After training, a supervised classifier predicts labels on some input which are then compared with ground truth labels using some accuracy measure, to assesses the performance of the classifier. Alternatively, the classifier predicts class probabilities, which are instead paired with ground truth labels using a proper scoring rule, say. In outlier detection, "outlier"/"inlier" predictions, or probability-like scores, are similarly compared with ground truth labels. In clustering, integer labels assigned to observations by the clustering algorithm can can be paired with human labels using, say, the Rand index. In survival analysis, predicted survival functions or probability distributions are compared with censored ground truth survival times.

Definitions

More generally, whenever we have a variable (e.g., a class label) that can (in principle) can be paired with a predicted value, or some predicted "proxy" for that variable (such as a class probability), then we call the variable a target variable, and the predicted output a target proxy. In this definition, it is immaterial whether or not the target appears in training (is supervised) or whether or not the model generalizes to new observations ("learns").

LearnAPI.jl provides singleton target proxy types for prediction dispatch in LearnAPI.jl.

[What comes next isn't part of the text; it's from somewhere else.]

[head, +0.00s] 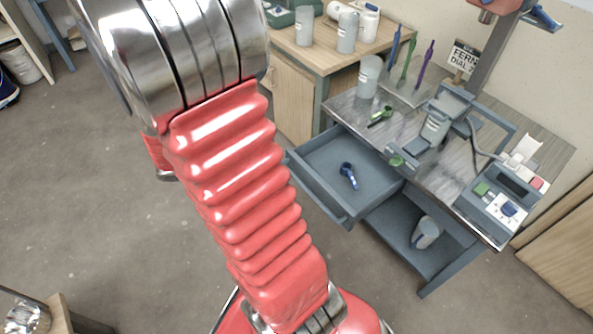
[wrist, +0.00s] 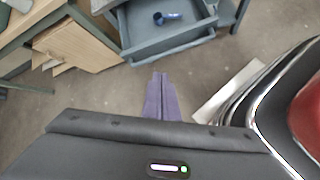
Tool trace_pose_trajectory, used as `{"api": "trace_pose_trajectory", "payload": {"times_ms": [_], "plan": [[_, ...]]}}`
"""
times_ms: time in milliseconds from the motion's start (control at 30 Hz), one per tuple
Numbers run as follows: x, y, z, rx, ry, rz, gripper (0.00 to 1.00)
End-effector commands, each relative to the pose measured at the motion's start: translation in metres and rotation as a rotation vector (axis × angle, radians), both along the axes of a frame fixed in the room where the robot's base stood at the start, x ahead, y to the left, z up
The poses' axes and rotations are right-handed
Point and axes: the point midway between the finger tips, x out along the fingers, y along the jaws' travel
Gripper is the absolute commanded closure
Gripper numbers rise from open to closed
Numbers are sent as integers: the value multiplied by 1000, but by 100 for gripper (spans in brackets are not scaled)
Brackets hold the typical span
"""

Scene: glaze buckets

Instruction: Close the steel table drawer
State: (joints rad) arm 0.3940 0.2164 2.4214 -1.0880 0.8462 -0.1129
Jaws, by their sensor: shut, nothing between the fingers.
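The steel table (head: 500,120) has a blue-grey drawer (head: 325,163) that stands pulled well out toward the left of the head view. A blue scoop (head: 348,175) lies inside it. In the wrist view the drawer (wrist: 168,47) is at the top, with the blue scoop (wrist: 167,17) in it. My gripper (wrist: 160,75) shows there as two purple fingers, closed together and empty. Its tips point toward the drawer's front, just below it in the picture; I cannot tell the exact gap. In the head view my gripper is not visible.
A lower shelf holds a tipped container (head: 425,232). A wooden cabinet (head: 294,100) stands left of the drawer. Floor in front is clear.

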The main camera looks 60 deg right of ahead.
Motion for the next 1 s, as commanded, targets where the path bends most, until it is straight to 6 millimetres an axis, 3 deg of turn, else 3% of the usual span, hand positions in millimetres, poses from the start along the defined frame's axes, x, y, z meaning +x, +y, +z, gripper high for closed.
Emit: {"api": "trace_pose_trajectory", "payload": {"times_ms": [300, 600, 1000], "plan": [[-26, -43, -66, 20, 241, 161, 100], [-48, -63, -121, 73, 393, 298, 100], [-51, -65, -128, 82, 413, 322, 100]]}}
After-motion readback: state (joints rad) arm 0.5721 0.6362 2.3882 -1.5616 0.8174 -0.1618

These are also used to distinguish performance metrics provided by the package StatisticalMeasures.jl.

Algorithms

An object implementing the LearnAPI.jl interface is called an algorithm, although it is more accurately "the configuration of some algorithm".¹ It will have a type name reflecting the name of some ML/statistics algorithm (e.g., RandomForestRegressor) and it will encapsulate a particular set of user-specified hyperparameters.

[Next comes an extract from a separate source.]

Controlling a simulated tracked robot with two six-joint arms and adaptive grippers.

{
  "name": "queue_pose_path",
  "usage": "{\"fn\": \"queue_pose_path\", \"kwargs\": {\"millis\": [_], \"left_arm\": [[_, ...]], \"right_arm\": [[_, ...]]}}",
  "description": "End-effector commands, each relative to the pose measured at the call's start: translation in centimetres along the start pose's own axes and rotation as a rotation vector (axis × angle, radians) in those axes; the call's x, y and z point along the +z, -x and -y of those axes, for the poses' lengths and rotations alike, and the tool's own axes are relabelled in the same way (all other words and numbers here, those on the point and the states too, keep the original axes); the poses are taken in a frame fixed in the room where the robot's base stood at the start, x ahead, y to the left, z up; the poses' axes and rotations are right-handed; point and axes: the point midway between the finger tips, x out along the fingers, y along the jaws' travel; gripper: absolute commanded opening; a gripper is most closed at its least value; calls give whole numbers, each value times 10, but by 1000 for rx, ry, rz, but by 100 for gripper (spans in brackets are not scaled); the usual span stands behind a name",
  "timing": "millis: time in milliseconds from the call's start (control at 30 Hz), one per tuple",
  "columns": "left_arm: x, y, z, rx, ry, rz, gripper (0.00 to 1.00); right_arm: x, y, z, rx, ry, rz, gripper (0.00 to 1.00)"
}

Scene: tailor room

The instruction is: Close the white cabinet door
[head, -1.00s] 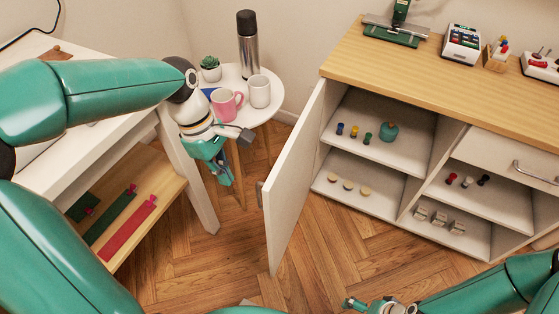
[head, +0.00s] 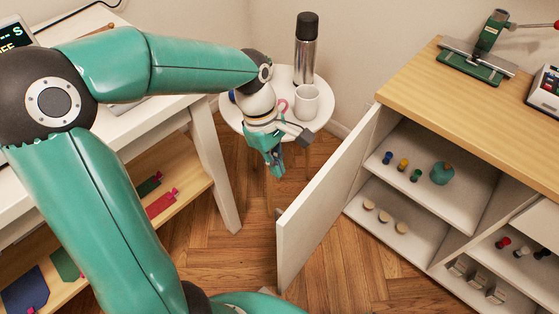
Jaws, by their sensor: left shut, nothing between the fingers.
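The white cabinet door (head: 325,207) stands wide open, hinged at the left front edge of the cabinet and swung out toward me. The white cabinet (head: 468,227) with a wooden top is at the right, its shelves exposed. My left gripper (head: 277,170) is shut and empty, pointing down to the left of the door, on its outer side. It looks apart from the door, with floor visible between them. My right gripper is out of view.
A round white side table (head: 228,110) with a steel flask (head: 305,50) and a white mug (head: 306,102) stands behind my left gripper. A white desk (head: 130,120) is at the left. Spools and a teal object (head: 442,174) sit on the cabinet's upper shelf. Herringbone floor between is clear.

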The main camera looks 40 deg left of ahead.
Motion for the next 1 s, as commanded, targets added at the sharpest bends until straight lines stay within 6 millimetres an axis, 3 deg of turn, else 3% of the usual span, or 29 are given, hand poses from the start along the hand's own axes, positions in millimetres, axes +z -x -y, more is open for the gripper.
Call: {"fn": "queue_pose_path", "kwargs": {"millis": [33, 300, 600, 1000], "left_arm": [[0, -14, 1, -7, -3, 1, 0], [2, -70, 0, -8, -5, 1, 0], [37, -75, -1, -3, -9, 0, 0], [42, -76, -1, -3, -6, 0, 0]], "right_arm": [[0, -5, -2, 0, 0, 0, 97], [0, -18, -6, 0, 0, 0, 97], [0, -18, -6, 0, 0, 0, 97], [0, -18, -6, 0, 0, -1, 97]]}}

Additionally, for alg::Alg to be a LearnAPI algorithm, we require:

  • Base.propertynames(alg) returns the hyperparameter names; values can be accessed using Base.getproperty

  • If alg is an algorithm, then so are all instances of the same type.

  • If _alg is another algorithm, then alg == _alg if and only if typeof(alg) == typeof(_alg) and corresponding properties are ==. This includes properties that are random number generators (which should be copied in training to avoid mutation).

  • If an algorithm has other algorithms as hyperparameters, then LearnAPI.is_composite(alg) must be true (fallback is false).

  • A keyword constructor for Alg exists, providing default values for all non-algorithm hyperparameters.

  • At least one non-trait LearnAPI.jl function must be overloaded for instances of Alg, and accordingly LearnAPI.functions(algorithm) must be non-empty.

Any object alg for which LearnAPI.functions(alg) is non-empty is understood have a valid implementation of the LearnAPI.jl interface.

Example

Any instance of GradientRidgeRegressor defined below meets all but the last criterion above:

struct GradientRidgeRegressor{T<:Real}
	learning_rate::T
	epochs::Int
	l2_regularization::T
end
GradientRidgeRegressor(; learning_rate=0.01, epochs=10, l2_regularization=0.01) =
    GradientRidgeRegressor(learning_rate, epochs, l2_regularization)

The same is not true if we make this a mutable struct. In that case we will need to appropriately overload Base.== for GradientRidgeRegressor.

Methods

Only these method names are exported: fit, obsfit, predict, obspredict, transform, obstransform, inverse_transform, minimize, and obs. All new implementations must implement obsfit, the accessor function LearnAPI.algorithm and the trait LearnAPI.functions.

  • fit/obsfit: for training algorithms that generalize to new data

  • predict/obspredict: for outputting targets or target proxies (such as probability density functions)

  • transform/obstransform: similar to predict, but for arbitrary kinds of output, and which can be paired with an inverse_transform method

  • inverse_transform: for inverting the output of transform ("inverting" broadly understood)

  • minimize: for stripping the model output by fit of inessential content, for purposes of serialization.

  • obs: a method for exposing to the user "optimized", algorithm-specific representations of data, which can be passed to obsfit, obspredict or obstransform, but which can also be efficiently resampled using the getobs/numobs interface provided by MLUtils.jl.

  • Accessor functions: include things like feature_importances and training_losses, for extracting, from training outcomes, information common to many algorithms.

  • Algorithm traits: special methods that promise specific algorithm behavior or for recording general information about the algorithm. The only universally compulsory trait is LearnAPI.functions(algorithm), which returns a list of the explicitly overloaded non-trait methods.


¹ We acknowledge users may not like this terminology, and may know "algorithm" by some other name, such as "strategy", "options", "hyperparameter set", "configuration", or "model". Consensus on this point is difficult; see, e.g., this Julia Discourse discussion.